From here forward my last carpet kit from Moss has padding included for this area (but the kit 12 years earlier did not have any padding). Cut the padding to fit first, and go ahead and glue that in place, all the way from the shifter to the front bulkhead. Where the steel shifter cover is secured to the tunnel with 8 screws, trim out the padding in that area so it can be removed later, but save the cut out piece and use it as a loose insert. Glue the rest of the padding down, but do not glue the insert to the shifter cover. Later the insert will be held in place by the carpet lying on top of it.
Next fit up the center carpet piece that drops over the shift lever. You should not need to open up the center hole any more than as-shipped, but you should be able to push it down and pull up on the rubber shift boot until the boot comes through the hole and the carpet snuggles in underneath the lowest convolution of the rubber boot. In the end this one piece of carpeting should probably not be glued down, because it needs to be removed to R&R the gearbox. Pulling up a piece of glued down carpeting is pretty much guaranteed to destroy it. Mine is still just lying in place with the forward piece of carpeting holding the front edge down. Occasionally it gets kicked loose and I have to tuck it back in again, but not very often.
This center tunnel carpet piece has a binding along the back edge where it will be exposed lying on top of the rear carpet piece. Keep in mind that it may move around a bit over time, especially when the rubber boot moves when shifting gears. Move the selector lever through all of the gears a few times (without holding the carpet down) to get a good idea of where and how much the carpet piece may move. In the end you may opt to trim the front edge of this piece a bit where it goes under the front carpet piece, but don't cut it there until the front piece is fitted. Do trim it along the bottom edges so that it hangs down on the sides to be flush and just touching the floor (or just touching the floor carpet padding if you have installed padding on the floor). Once you have the center carpet piece properly fitted you can glue down the rear section. There should be plenty of overlap at the front edge of the rear section.
Addendum November 2009:
Last time around I left flanges on the bottom edge of this center tunnel section. Once installed I staple the flanges to the floor boards so nothing will ever move. The drop in floor carpet coveres these flanges and staples. When you need to R&R the center carpet piece for gearbox maintenance, just pull up the staples and re-staple it when finished.

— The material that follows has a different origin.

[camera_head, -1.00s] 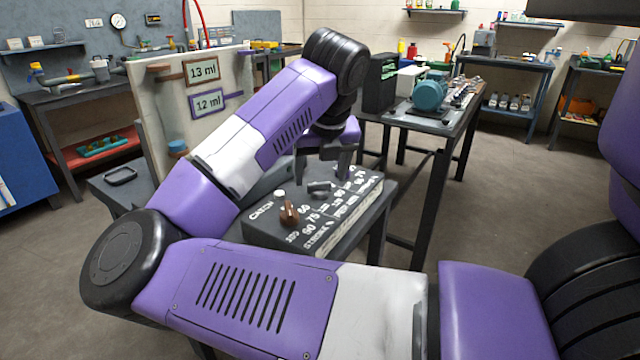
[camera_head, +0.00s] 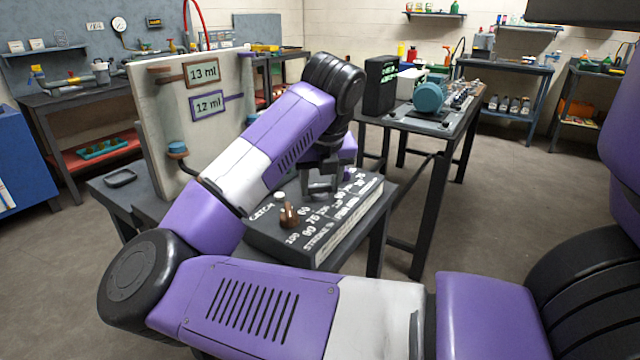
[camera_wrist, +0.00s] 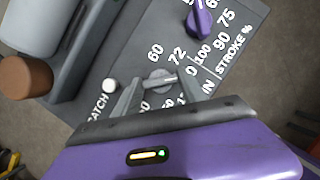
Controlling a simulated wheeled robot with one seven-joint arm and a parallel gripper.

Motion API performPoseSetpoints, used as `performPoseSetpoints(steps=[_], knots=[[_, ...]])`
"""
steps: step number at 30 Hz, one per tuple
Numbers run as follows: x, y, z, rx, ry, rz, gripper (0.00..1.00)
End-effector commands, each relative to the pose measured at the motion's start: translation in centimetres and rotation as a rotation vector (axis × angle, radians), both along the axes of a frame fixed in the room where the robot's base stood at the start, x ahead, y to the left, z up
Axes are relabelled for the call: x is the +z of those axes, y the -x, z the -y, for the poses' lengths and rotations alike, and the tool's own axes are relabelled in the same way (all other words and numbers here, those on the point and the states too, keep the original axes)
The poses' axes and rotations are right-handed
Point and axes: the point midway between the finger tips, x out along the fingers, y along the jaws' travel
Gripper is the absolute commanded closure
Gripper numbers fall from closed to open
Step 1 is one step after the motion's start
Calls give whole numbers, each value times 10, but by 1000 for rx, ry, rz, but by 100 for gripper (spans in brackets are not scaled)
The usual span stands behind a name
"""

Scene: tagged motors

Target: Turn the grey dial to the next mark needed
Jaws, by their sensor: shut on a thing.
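The grey dial (camera_wrist: 160,79) sits on the dark labelled panel (camera_wrist: 85,68), with 60 and 72 printed around it. A pale line runs across its top; I cannot tell exactly which mark it meets. My gripper (camera_wrist: 161,90) is shut on the dial, one finger on each side. In the head view my gripper (camera_head: 319,188) is down at the panel (camera_head: 262,232) and hides the dial. A white button (camera_wrist: 109,85) marked CATCH is to the left of the dial in the wrist view. A purple dial (camera_wrist: 198,22) is beyond it, near STROKE %.
A brown dial (camera_head: 289,215) stands on the panel near my gripper in the head view. A bench with a teal motor (camera_head: 431,96) is to the right.

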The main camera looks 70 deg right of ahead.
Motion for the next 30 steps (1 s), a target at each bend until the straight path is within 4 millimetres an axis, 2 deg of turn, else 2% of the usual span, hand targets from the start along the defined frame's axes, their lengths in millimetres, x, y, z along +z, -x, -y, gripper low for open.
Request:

Starting in January 1959 the MGA was equipped with a gearbox having a higher starter position, which in turn required adding a clearance bump to the high right side of the tunnel, and a corresponding cut-out in the toe board. For this there is a rubber piece called "starter drive cover" which lays over the bump on the tunnel as a scuff plate (similar to the heel plate in the driver side carpet). If this rubber cover is glued to the metal tunnel bump, the tunnel carpet can be trimmed to lay around the rubber part with no need to attempt any compound contour for the carpet. The toe board carpet can then be laid over the front flange on the rubber part and can be trimmed for close fit against the rubber cover. Note that for a right hand drive car the headlight dipper switch will be mounted immediately above this starter drive cover, so the rubber part may be even more important as a scuff guard there. Turn Page
After the rear and center tunnel carpet pieces are in place (still do not glue the center panel) you can fit the front section. Any padding installed here is best glued in place to prevent it from moving around. High on the right side of the tunnel there is a round hole for access to the gearbox dipstick and oil fill. This hole should be covered with a heavy round rubber plug that is flat on the front surface and having a flange to overlap onto the sheet metal. Cut the padding to clear around this plug, as the rubber plug needs to be removable to check the gear oil, and the plug is nearly as thick above the tunnel as the thickness of the carpeting. The carpeting here should have a large flap type cover secured with a single smooth button snap. The access hole in the carpet under the cover flap is large enough the R&R the rubber plug. Trim the front edge of this carpet section to fit nicely against the front vertical floorboard and the metal bulkhead panel. Trim the bottom edges to just touch the floor on each side. When you are ready to glue this piece in place we get to one of my favorite fitting tricks.
The front tunnel carpet section has a binding along the back edge where it is exposed and lies on top of the center section. As the center section needs to be removed occasionally to R&R the gearbox, some care is needed in fitting the front section. Here I have used a length of 1/4" or 5/16" rubber hose (flex fuel line) as a temporary spacer. I position the hose to lie about 1/2 inch ahead of the rearmost edge of the front carpet section, and then lay the carpet on top of the hose while being glued in place. This provides a nice space under the edge of the front carpet section to allow for R&R of the center carpet section later. The binding on the rear edge of the front section tends to hold that edge down with a slight curl so you won't notice the space underneath. After the front carpet section is glued into place (and the glue is allowed to dry thoroughly) the hose is removed to vacate the space required by the center carpet section. The center section can then be tucked under the edge of the front section whenever required without having to yank and pull at the front piece which could damage that edge.